__Task requirements__
Identify and reproduce every line holding the string "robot".
[Input material start]
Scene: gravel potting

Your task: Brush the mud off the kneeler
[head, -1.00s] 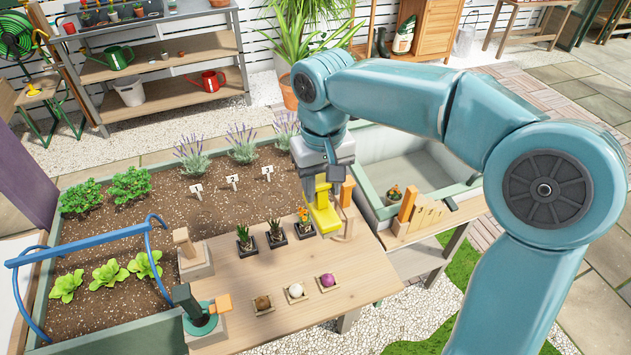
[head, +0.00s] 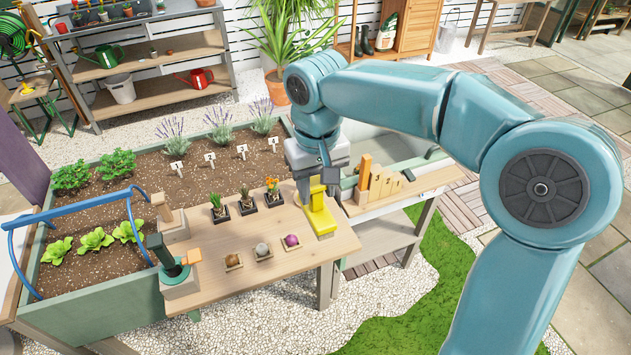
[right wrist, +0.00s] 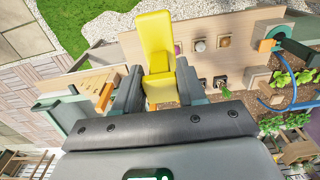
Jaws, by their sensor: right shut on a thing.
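My right gripper (head: 316,180) is shut on a yellow tool (head: 319,212) with an upright grip and a broad flat lower part. It is over the right end of the wooden table (head: 270,280); I cannot tell whether it touches the wood. In the right wrist view, the yellow tool (right wrist: 157,45) sits between the dark fingers of the gripper (right wrist: 160,88) and reaches away from them. I cannot make out bristles on it. I cannot pick out a kneeler or mud on one in these views. My left gripper is not in view.
Small potted plants (head: 247,202) and bulbs in trays (head: 262,250) stand left of the yellow tool. A wooden slotted rack (head: 380,185) is at its right. A green-and-orange tool on a block (head: 178,268) stands at the table's left end. A soil bed (head: 190,190) lies behind.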

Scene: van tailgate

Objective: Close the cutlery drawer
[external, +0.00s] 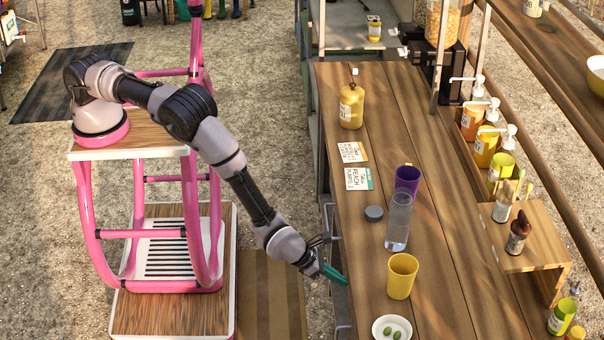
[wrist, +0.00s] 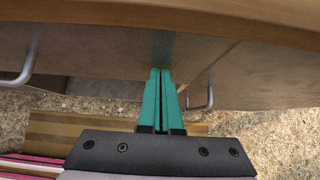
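My gripper (external: 334,275) is at the left long side of the wooden counter, at about the height of its edge. In the wrist view its two teal fingers (wrist: 157,98) are together with only a thin dark line between them, and nothing shows in them. They point at the wooden fronts under the counter edge; I cannot tell whether they touch. One front (wrist: 90,50) has a metal handle (wrist: 27,68) left of the fingers. Another front (wrist: 255,75) has a handle (wrist: 205,98) to the right. Which is the cutlery drawer, and how far it stands out, I cannot tell.
The counter top (external: 440,250) overhangs the fronts. On it stand a yellow cup (external: 402,276), a clear bottle (external: 398,222), a purple cup (external: 407,179), a plate with olives (external: 391,329) and a yellow bottle (external: 351,104). Open gravel (external: 265,190) lies left of the counter.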

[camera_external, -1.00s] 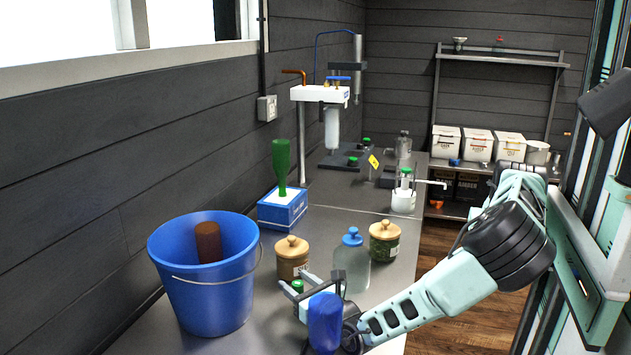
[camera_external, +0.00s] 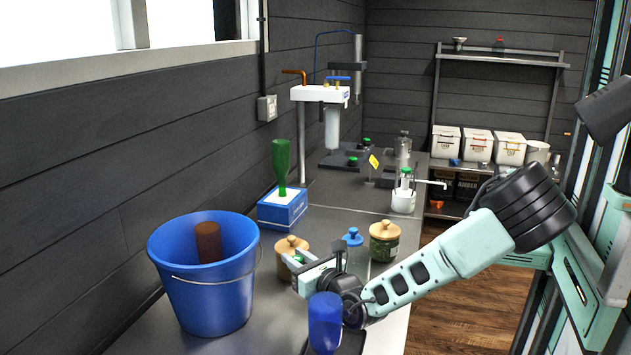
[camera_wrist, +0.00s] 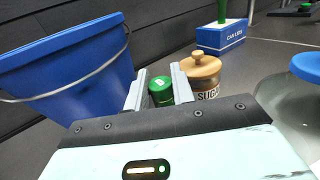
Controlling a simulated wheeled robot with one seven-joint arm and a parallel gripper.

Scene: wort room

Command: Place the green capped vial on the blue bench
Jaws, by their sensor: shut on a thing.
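My gripper (camera_external: 306,268) is shut on the green capped vial (camera_wrist: 160,90), with the green cap showing between the two fingers in the wrist view. In the external view its green cap (camera_external: 299,259) shows at the fingertips, above the near part of the bench, in front of a wooden-lidded jar. The vial's lower part is hidden. The long bench (camera_external: 255,320) has a grey top; no bench surface looks blue. A blue box (camera_external: 283,211) with a green bottle on it stands farther back.
A blue bucket (camera_external: 197,285) stands left of my gripper. Wooden-lidded jars (camera_external: 384,243), a blue-topped clear jar (camera_external: 354,250) and a blue bottle (camera_external: 325,318) stand close by. Bare bench shows between the blue box and the white pump bottle (camera_external: 403,195).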

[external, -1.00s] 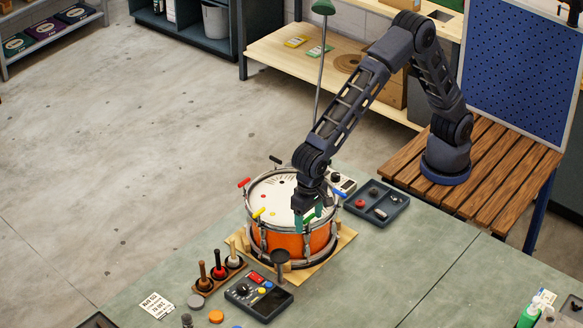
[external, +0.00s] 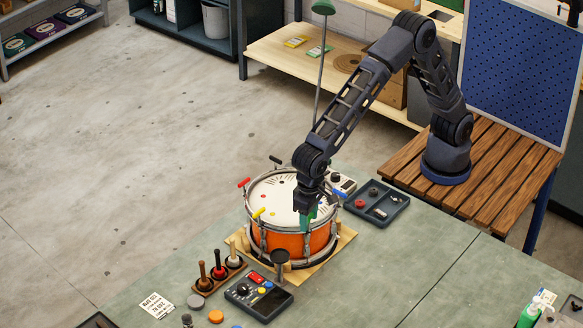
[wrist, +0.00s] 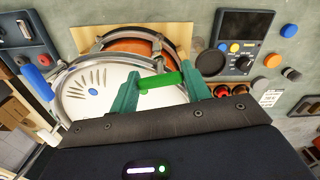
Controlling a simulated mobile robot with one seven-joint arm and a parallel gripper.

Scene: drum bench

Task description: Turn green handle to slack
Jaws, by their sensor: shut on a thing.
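The orange drum (external: 275,241) with a white head and metal rim sits on a wooden base on the bench. The green handle (wrist: 161,81) lies at the drum's rim in the wrist view, between my gripper's two green fingers. My gripper (external: 306,224) is shut on this handle, pointing down at the near right rim. In the external view the fingers mostly hide the handle. Other rim handles show: red (external: 244,182), yellow (external: 259,212), black (external: 275,159) and blue (external: 340,193).
A dark control box (external: 259,293) with a knob and buttons stands in front of the drum. A rack of wooden-handled tools (external: 219,272) is at its left. A dark parts tray (external: 377,204) lies behind right.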

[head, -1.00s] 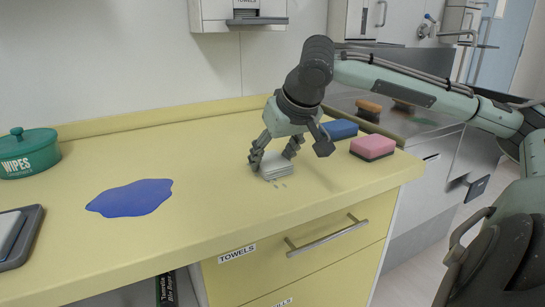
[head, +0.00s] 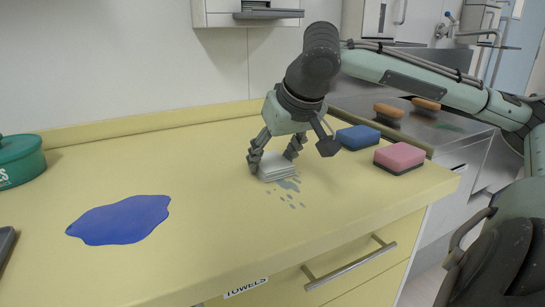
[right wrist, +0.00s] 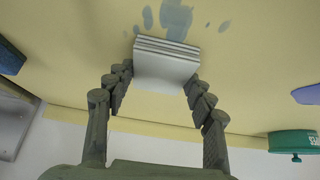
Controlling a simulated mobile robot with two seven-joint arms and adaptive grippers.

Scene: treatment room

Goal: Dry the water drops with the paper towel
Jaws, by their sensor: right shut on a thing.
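The paper towel (head: 276,167) is a folded, layered white pad on the yellow countertop. My right gripper (head: 273,161) is shut on it, one finger on each side, low at the counter. The towel also shows between the fingers in the right wrist view (right wrist: 165,62). Grey-blue water drops (head: 288,185) lie on the counter along the towel's front right edge, one larger patch and several small spots. In the right wrist view the drops (right wrist: 176,18) lie just beyond the towel. Whatever is under the towel is hidden. My left gripper is not in view.
A blue sponge (head: 358,137) and a pink sponge (head: 400,157) sit right of the gripper. A flat blue patch (head: 120,220) lies at left, near a green wipes tub (head: 18,160). A towels drawer (head: 330,268) is below the counter. The counter between patch and towel is clear.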

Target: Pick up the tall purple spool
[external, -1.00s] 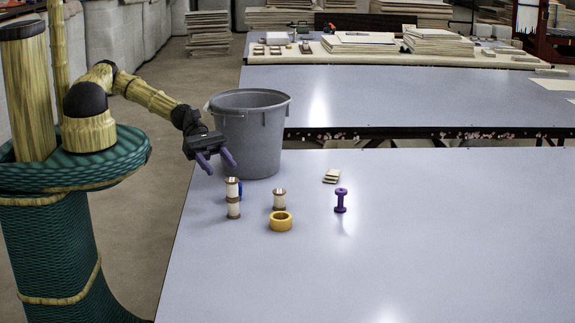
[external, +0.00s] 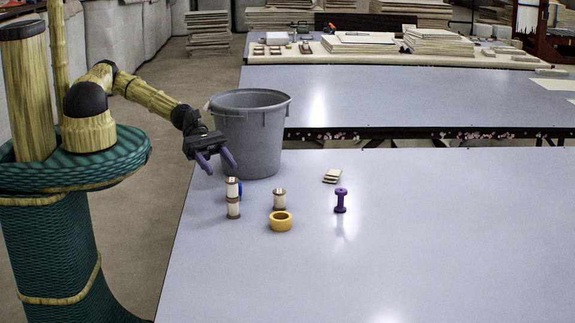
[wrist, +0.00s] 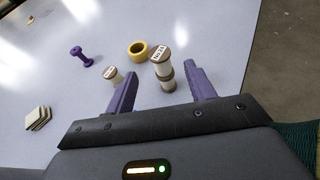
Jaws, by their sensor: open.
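The tall purple spool (external: 340,201) stands upright on the grey table, to the right of the other small items in the external view. In the wrist view the purple spool (wrist: 80,55) shows at the upper left, well outside my fingers. My gripper (external: 217,162) is in the air over the table's left edge, beside the grey bin. Its two purple fingers (wrist: 160,85) are apart with nothing between them, and the spool is some way off, apart from them.
A stack of white spools (external: 233,198) stands nearest my gripper, partly hiding something blue. A shorter white spool (external: 279,199), a yellow ring (external: 281,222) and some flat beige pieces (external: 332,176) lie around. A grey bin (external: 250,135) stands behind. The table's right side is clear.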

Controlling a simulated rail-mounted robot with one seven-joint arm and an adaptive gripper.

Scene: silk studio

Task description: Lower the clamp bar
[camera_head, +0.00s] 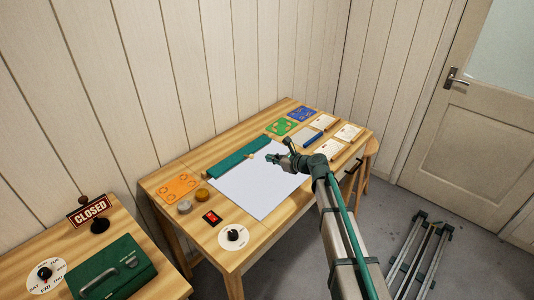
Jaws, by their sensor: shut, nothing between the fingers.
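A long teal bar (236,153), which looks like the clamp bar, lies along the back edge of a white sheet (252,190) on the wooden table. I cannot tell whether it is raised or flat on the sheet. My gripper (272,158) is over the sheet's back right part, close to the bar's right half. It is shut and empty. At this size I cannot tell whether its fingertips touch the bar. My arm covers the sheet's right side.
An orange card (177,188), two small round tins, a red-and-black switch (212,218) and a dial (233,236) lie left and front. Green (281,127) and blue (301,114) cards lie behind; paper cards and tools lie right. A second table holds a green box (112,270).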

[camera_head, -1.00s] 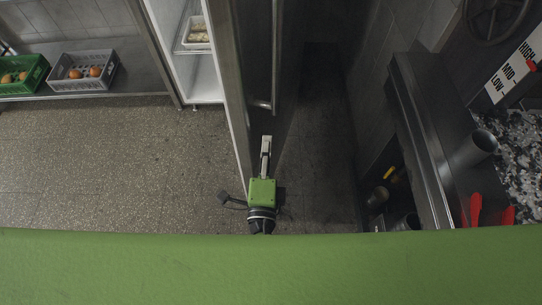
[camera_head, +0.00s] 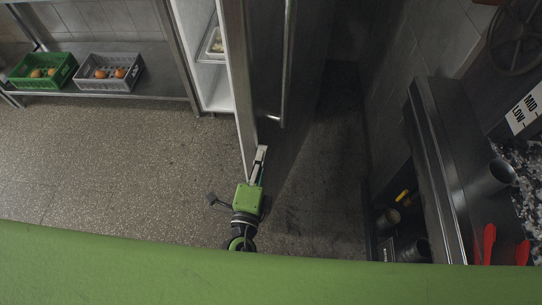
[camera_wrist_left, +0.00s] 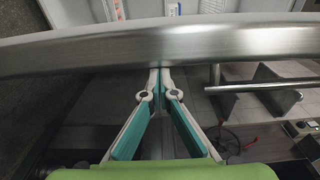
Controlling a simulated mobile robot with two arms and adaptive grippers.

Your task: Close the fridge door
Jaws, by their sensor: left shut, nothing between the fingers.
[Input material end]
__Final answer__
Controlling a simulated wheeled robot with one seven-joint arm and a parallel gripper.
Controlling a simulated mobile robot with one seven-joint arm and a parallel gripper.
Controlling a simulated mobile robot with two seven-joint arms and adaptive grippers.
Controlling a simulated rail-mounted robot with one seven-joint arm and an adaptive gripper.
Controlling a simulated mobile robot with two arms and adaptive grippers.

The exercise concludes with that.